◆ TASK ◆
Determine which lines contain the word "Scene", then copy those lines.

◆ WORKING DATA ◆
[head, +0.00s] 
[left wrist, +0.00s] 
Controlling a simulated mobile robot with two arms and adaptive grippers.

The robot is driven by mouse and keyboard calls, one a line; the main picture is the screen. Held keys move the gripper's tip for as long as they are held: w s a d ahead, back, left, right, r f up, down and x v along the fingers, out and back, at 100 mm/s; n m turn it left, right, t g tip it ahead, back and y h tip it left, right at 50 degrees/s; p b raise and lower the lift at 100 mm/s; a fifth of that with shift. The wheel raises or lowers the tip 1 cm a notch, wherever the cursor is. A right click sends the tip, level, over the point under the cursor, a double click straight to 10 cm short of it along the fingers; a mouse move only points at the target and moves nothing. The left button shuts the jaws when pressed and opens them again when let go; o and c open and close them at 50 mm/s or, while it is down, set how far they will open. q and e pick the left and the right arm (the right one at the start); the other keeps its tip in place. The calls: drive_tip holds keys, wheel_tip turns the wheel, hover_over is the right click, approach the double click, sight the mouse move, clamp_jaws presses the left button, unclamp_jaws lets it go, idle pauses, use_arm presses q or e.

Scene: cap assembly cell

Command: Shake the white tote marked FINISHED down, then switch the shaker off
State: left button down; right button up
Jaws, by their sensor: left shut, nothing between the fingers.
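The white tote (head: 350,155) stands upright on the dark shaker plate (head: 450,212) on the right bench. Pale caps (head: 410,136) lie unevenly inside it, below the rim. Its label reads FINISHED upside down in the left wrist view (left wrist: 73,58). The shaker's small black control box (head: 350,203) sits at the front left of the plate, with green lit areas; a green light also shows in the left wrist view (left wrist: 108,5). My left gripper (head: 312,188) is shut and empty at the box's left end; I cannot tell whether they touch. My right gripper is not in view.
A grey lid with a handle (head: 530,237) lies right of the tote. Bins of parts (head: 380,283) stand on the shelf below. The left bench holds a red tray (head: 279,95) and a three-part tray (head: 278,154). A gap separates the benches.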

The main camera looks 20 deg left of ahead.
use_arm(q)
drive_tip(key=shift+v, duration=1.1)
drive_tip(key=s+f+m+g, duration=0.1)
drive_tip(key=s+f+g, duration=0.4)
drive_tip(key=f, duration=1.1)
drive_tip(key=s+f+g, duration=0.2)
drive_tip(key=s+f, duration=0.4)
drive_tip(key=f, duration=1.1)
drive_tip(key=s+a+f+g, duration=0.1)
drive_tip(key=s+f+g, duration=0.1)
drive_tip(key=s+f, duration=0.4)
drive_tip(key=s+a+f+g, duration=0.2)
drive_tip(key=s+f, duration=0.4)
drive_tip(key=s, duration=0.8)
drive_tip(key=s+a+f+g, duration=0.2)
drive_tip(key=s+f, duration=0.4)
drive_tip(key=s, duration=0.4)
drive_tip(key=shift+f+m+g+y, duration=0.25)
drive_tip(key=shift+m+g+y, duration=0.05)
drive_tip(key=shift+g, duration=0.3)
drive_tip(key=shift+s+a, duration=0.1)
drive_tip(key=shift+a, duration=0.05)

--

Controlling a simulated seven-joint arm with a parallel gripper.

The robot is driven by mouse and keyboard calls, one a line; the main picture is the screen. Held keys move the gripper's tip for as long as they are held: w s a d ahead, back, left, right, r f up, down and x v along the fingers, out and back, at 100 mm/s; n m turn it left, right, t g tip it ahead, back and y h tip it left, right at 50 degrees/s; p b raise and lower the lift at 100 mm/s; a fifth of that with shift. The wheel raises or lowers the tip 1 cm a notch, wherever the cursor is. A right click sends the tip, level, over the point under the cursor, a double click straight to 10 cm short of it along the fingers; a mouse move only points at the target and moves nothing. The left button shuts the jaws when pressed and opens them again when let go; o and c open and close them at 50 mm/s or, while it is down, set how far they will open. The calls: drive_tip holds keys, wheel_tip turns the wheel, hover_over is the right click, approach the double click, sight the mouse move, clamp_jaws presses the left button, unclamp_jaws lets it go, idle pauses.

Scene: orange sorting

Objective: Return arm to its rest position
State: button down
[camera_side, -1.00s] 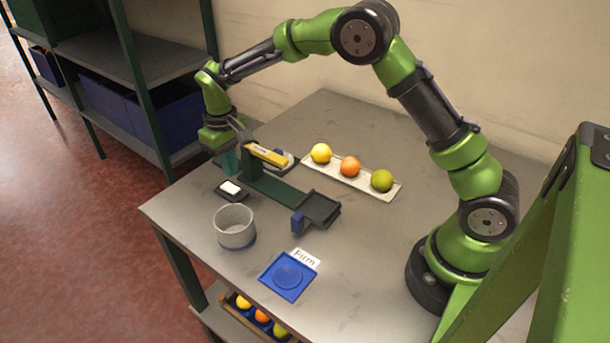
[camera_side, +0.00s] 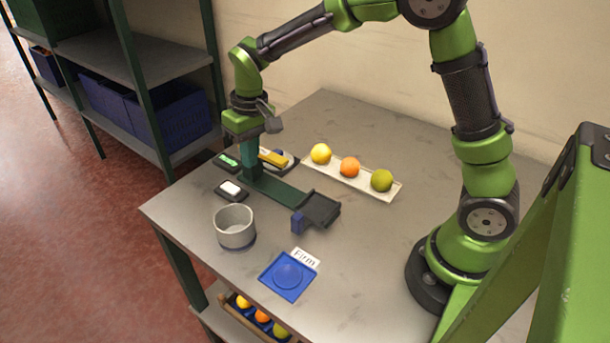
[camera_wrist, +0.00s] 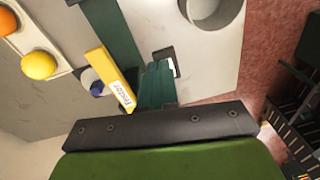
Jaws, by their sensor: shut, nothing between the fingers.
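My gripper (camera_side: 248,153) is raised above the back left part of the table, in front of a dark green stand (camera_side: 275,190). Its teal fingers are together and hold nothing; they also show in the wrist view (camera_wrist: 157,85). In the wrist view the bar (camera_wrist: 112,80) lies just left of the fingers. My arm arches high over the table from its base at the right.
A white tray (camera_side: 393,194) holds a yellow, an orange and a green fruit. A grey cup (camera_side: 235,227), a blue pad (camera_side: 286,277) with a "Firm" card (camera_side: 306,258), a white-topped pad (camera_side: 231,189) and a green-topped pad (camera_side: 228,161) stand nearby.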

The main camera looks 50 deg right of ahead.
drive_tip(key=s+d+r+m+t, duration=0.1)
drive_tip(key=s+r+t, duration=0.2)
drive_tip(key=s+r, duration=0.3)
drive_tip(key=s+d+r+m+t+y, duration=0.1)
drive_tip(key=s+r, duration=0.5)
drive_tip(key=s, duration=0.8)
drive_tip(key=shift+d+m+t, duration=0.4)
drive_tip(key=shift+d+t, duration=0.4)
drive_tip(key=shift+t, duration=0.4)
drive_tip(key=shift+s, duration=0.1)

◆ COMPLETE OUTPUT ◆
Scene: cap assembly cell
Scene: orange sorting

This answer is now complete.